A number of these time limits begin to run from the time the breach occurred.
However, a number also begin to run from the time the breach was discovered or ought reasonably to have been discovered.
One of these, for Commerce Act restrictive trade practices penalties, contains a “longstop” period of 10 years.
This means that even if the claim remained undiscovered for a long period of time, if 10 years have passed since the date of the act or omission on which the claim is based, the regulator cannot apply for a penalty. A number of penalties incorporating reasonable discoverability tests do not
a longstop period.
This means that a latent civil pecuniary penalty proceeding could survive indefinitely.
When a civil pecuniary penalty regime does not stipulate a time limit, the Limitation Act 2010 will apply.
It appears that civil pecuniary penalties fall within the definition of “money claim” in that Act, as:
… a sum that is recoverable under an enactment and is, or is by way of, a forfeiture or a penalty, but does not include the following to which a person is liable on conviction for an offence:
(a) a fine:
(b) an amount of compensation, reparation, or restitution.

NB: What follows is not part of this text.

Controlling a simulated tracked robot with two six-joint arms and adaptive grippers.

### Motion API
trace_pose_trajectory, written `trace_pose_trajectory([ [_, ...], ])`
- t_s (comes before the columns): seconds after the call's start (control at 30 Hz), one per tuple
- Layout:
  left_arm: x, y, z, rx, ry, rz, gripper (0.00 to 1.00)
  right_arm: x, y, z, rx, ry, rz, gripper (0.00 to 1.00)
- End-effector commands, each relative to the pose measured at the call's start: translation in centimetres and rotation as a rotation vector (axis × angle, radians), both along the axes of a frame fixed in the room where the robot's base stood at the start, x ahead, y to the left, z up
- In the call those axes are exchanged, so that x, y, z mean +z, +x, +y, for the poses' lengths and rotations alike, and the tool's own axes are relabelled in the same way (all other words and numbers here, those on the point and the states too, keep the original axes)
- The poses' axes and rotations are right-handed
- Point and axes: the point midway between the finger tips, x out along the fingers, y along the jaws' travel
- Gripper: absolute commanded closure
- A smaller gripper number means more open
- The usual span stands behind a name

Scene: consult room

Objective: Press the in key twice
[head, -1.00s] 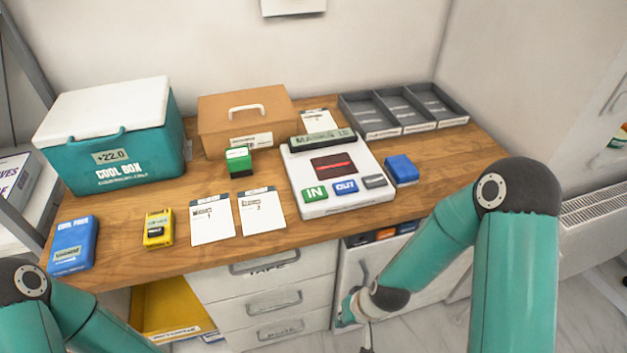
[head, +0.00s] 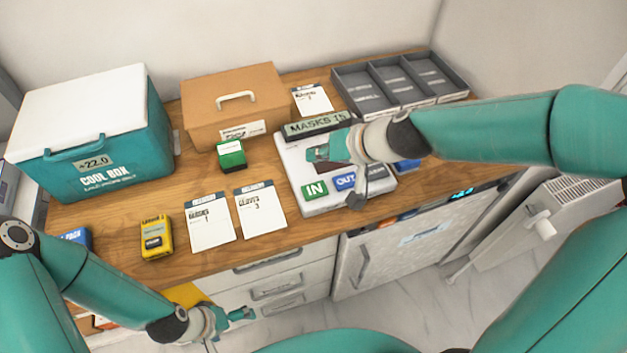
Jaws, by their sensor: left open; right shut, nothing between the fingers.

7.74As money claims under the Act, civil pecuniary penalties may be sought:
- within six years of the act or omission (the primary period); or
- within three years of the date on which the plaintiff knew or ought to have known of the facts in s 14 (the late knowledge period) but no later than 15 years after the date of the act or omission (the longstop period). The longstop period does not apply if the plaintiff can show lack of knowledge by reason of the defendant’s fraud.
7.75Those limitation periods provide a defence to penalty proceedings.
For penalties for acts or omissions before 1 January 2011, its predecessor Act, the Limitation Act 1950, will apply.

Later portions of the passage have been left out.